I have tried to discover the secret of a successful sporting life. Believe me I have tried. Especially in early adulthood when so many of the local social events tended to revolve around sports clubs of one sort or another. But fate always seems to have been against me.

This fact soon became evident at school, particularly when teams were being chosen by that unnerving method in which two leaders take it in turns to pick a player. I remember so well how it was…

‘I’ll have her,’ said our games captain, tossing back great muscular pigtails and pointing to an enthusiastic soul already doing flashy press-ups on the sidelines. ‘In that case I’ll take the one over there,’ said the other team leader indicating a tanned whippet of a girl sprinting round in circles to the whirl of a skipping rope. And so the selection process went on. First the amazons. Then the middlin’ bunch. Then the lame, the halt, the wobbly and the uncoordinated. Then me. In fact, if the numbers were odd, I was often thrown in free with a girl who had pebble lenses and a recent leg fracture, in exchange for the one with wonky hips and a verruca. I still sometimes have a brave go at joining in whatever happens to be the latest activity practised (so easily it seems) by those around me.

In fact, upstairs right now in my wardrobe there are gleaming, hardly-worn tennis shoes, grippy-soled boating shoes, white shorts, blue shorts, ankle socks and a healthy assortment of open-pored Aertex tops. There even used to be, at one time, a pair of specially-made jodhpurs. They had to be specially made because I must be one of the few people who are actually jodhpur-shaped underneath.

However, I always felt so sorry for the poor horses who found themselves saddled with me that I’ve long since relegated my big, baggy breeks to other pastures.

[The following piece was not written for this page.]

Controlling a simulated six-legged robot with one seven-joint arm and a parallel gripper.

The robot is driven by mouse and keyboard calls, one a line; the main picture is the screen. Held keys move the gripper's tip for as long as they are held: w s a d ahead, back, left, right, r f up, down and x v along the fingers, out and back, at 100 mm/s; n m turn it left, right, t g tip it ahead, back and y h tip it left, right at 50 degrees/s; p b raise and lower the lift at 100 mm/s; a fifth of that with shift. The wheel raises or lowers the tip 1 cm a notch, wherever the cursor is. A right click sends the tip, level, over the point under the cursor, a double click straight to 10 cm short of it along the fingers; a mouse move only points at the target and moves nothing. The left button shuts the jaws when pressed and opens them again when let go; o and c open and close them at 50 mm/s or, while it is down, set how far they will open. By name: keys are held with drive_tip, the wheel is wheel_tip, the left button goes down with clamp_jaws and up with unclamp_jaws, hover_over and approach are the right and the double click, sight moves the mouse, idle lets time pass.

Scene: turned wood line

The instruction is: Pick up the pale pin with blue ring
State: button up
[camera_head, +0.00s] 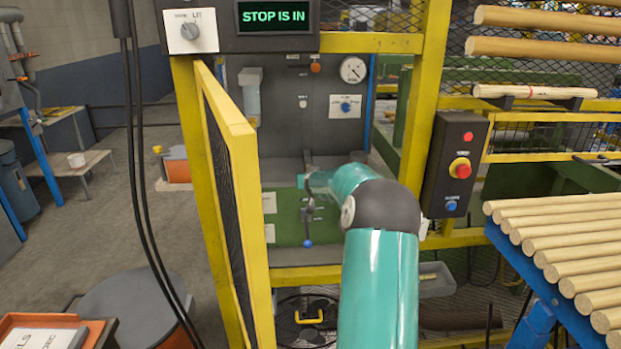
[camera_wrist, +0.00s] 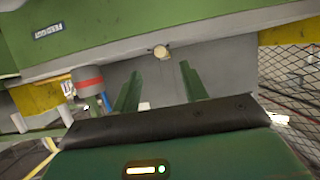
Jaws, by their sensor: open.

But I still show willing to do my pitiful best in other directions.

‘Come on Mum,’ cry the family, tossing a frisbee up and around and back into their waiting hand. Or sending a cricket ball for six. Or expertly dribbling a football in and out among various darting and swerving opponents.

But, alas, my cricket bat misses or flies off over the horizon with the ball, my dribbling punctures the football and my frisbee sails up into elm trees or open office windows.

It is some small consolation to know that I am not absolutely alone in this.

‘Come along, Daniel,’ said a visiting relative who happens to be a headmaster. ‘I’ll show you how to fly your kite.’ With studious care he clasped the spool of thread and bounded sedately off across the field, only to return a bit shamefacedly shortly afterwards, to say that he’d accidentally let go of the string and the whole thing was now tangled up in an overhead telegraph wire.

And pretty sheepish he and my husband looked, too, throwing sticks into the air for the rest of the afternoon, in their efforts to dislodge it.

My sympathies were also with the frisky Dad who, seeing the local lads scoring a few practice goals in the park, joined in and sent their ball soaring up and away and into a passing lorry.

Then there was the day my husband, keen to impress me with his fishing prowess, cast his line with a great ripple of shoulder muscle, forgot to let go, and zoomed off after it, with a dramatic plunge into the river.

But I am glad to notice that, as the years go by many keen sporting types, both male and female, gradually settle down to become armchair enthusiasts instead. So perhaps the best thing at this stage is for me to practise becoming a good spectator sportswoman.

It doesn’t take all that much coordination or athletic expertise to sway one’s head from side to side at a tennis match. Or to lean forward and Look Keen when someone scores a goal on the telly. Especially now that we’ve got a colour set. I may not know precisely what it is they are doing out there on the field – or even why – but at least I can now unscramble one team from the other.